> [GOAL]: Quote the whole listing word for word. Do not include the pictures.

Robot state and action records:
====

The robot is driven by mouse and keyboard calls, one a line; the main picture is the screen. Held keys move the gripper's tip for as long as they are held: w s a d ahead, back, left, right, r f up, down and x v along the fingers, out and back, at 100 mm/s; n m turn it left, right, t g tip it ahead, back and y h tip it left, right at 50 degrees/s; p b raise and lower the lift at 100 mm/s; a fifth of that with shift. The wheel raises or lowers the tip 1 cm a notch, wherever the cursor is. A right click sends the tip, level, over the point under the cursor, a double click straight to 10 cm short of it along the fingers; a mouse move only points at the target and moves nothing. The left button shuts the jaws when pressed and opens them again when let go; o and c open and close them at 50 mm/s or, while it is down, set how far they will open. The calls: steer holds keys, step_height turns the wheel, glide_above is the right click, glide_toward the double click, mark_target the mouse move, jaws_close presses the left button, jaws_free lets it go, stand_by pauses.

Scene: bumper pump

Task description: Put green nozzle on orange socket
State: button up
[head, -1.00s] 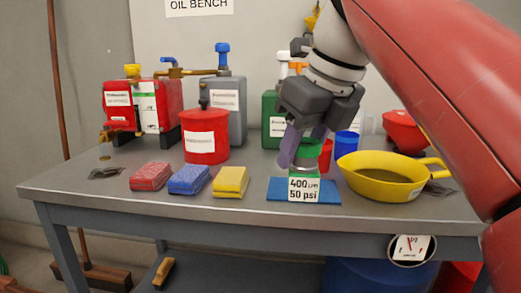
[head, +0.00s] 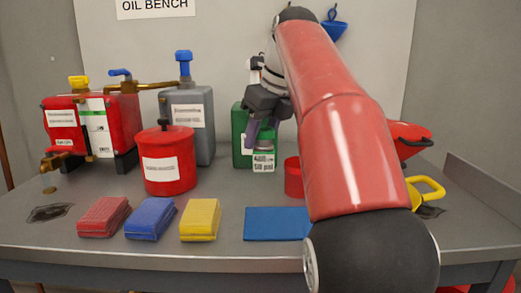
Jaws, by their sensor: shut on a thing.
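My gripper (head: 262,132) hangs in front of the green canister at the back of the bench, its fingers pointing down. It is shut on the green nozzle, mostly hidden between the fingers. Its grey lower part and white tag (head: 263,162) reading 50 psi show below the fingers. The nozzle is held above the bench, apart from the blue mat (head: 275,224). The green canister (head: 240,150) is partly covered by my gripper and arm. I cannot make out the orange socket now; my gripper and arm cover the area above the canister.
A red drum (head: 169,176) and a grey can (head: 193,142) stand to the left. Red (head: 103,217), blue (head: 150,218) and yellow sponges (head: 200,219) lie in front. A red cup (head: 293,177) is beside my arm, which covers most of the yellow pan (head: 428,188).

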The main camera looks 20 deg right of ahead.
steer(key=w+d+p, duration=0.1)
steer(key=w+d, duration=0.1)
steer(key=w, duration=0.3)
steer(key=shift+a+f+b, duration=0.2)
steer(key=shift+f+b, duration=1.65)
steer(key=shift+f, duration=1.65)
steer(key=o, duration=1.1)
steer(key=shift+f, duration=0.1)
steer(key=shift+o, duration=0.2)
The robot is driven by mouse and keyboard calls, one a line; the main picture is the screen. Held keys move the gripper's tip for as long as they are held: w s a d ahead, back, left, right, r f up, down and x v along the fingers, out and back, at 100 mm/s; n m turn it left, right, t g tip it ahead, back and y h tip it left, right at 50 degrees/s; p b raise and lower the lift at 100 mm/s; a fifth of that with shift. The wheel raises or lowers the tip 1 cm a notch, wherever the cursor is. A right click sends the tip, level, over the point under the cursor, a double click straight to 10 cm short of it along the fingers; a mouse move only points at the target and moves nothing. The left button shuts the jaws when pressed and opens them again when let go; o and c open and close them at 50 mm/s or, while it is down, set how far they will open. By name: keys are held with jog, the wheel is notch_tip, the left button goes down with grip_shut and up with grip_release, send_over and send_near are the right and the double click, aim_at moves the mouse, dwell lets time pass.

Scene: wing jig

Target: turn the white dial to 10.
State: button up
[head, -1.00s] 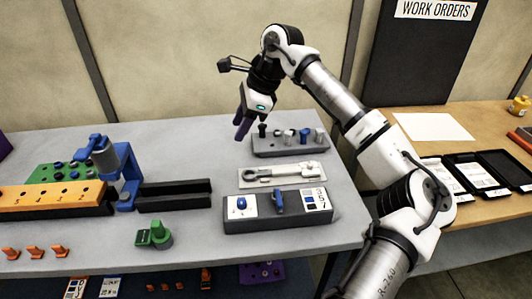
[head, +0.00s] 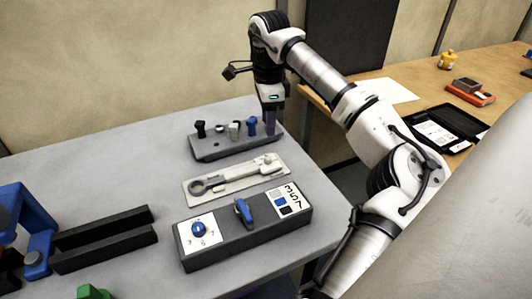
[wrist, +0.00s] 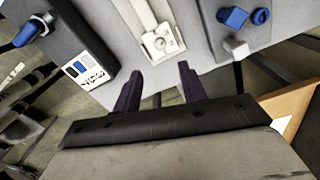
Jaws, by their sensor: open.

====

> [FULL RESPONSE]:
The robot is driven by mouse and keyboard calls, one a line; the main picture is the screen. Held keys move the gripper's tip for as long as they are held: w s a d ahead, back, left, right, r f up, down and x v along the fingers, out and back, at 100 mm/s; n m turn it left, right, t g tip it ahead, back and y h tip it left, right at 50 degrees/s; p b raise and lower the lift at 100 mm/s; a fifth of that with shift. The wheel raises or lowers the tip 1 cm a notch, wherever the cursor is. A right click sends the tip, level, over the point under the cursor, a double click straight to 10 cm short of it along the fingers; a mouse move only points at the target and moves nothing. The left button shuts the jaws when pressed and opens them again when let go; o and c open and close them at 50 mm/s or, while it is down, set how far they will open. The calls: steer holds keys, step_height turns the wheel, glide_above is the right click, glide_toward the double click, mark_target the mouse move, jaws_close presses the left button, jaws_free lets it go, stand_by pauses.

Scene: bumper pump

Task description: Put green nozzle on orange socket
State: button up
[head, -1.00s] 
[head, +0.00s] 
Jaws, by their sensor: shut on a thing.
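My gripper (head: 262,132) hangs in front of the green canister at the back of the bench, its fingers pointing down. It is shut on the green nozzle, mostly hidden between the fingers. Its grey lower part and white tag (head: 263,162) reading 50 psi show below the fingers. The nozzle is held above the bench, apart from the blue mat (head: 275,224). The green canister (head: 240,150) is partly covered by my gripper and arm. I cannot make out the orange socket now; my gripper and arm cover the area above the canister.
A red drum (head: 169,176) and a grey can (head: 193,142) stand to the left. Red (head: 103,217), blue (head: 150,218) and yellow sponges (head: 200,219) lie in front. A red cup (head: 293,177) is beside my arm, which covers most of the yellow pan (head: 428,188).

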The main camera looks 20 deg right of ahead.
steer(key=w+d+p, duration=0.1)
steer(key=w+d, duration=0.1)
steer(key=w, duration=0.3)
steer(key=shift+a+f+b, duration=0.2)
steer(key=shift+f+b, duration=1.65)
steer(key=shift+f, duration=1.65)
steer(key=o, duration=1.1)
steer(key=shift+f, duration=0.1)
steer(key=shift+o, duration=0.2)
The robot is driven by mouse and keyboard calls, one a line; the main picture is the screen. Held keys move the gripper's tip for as long as they are held: w s a d ahead, back, left, right, r f up, down and x v along the fingers, out and back, at 100 mm/s; n m turn it left, right, t g tip it ahead, back and y h tip it left, right at 50 degrees/s; p b raise and lower the lift at 100 mm/s; a fifth of that with shift. The wheel raises or lowers the tip 1 cm a notch, wherever the cursor is. A right click sends the tip, level, over the point under the cursor, a double click straight to 10 cm short of it along the fingers; a mouse move only points at the target and moves nothing. The left button shuts the jaws when pressed and opens them again when let go; o and c open and close them at 50 mm/s or, while it is down, set how far they will open. By name: keys are held with jog, the wheel is notch_tip, the left button goes down with grip_shut and up with grip_release, send_over and send_near are the right and the double click, aim_at moves the mouse, dwell lets time pass.

Scene: wing jig

Target: turn the white dial to 10.
State: button up
[head, -1.00s] 
[head, +0.00s] 
[wrist, +0.00s] 
Jaws, by their sensor: open.

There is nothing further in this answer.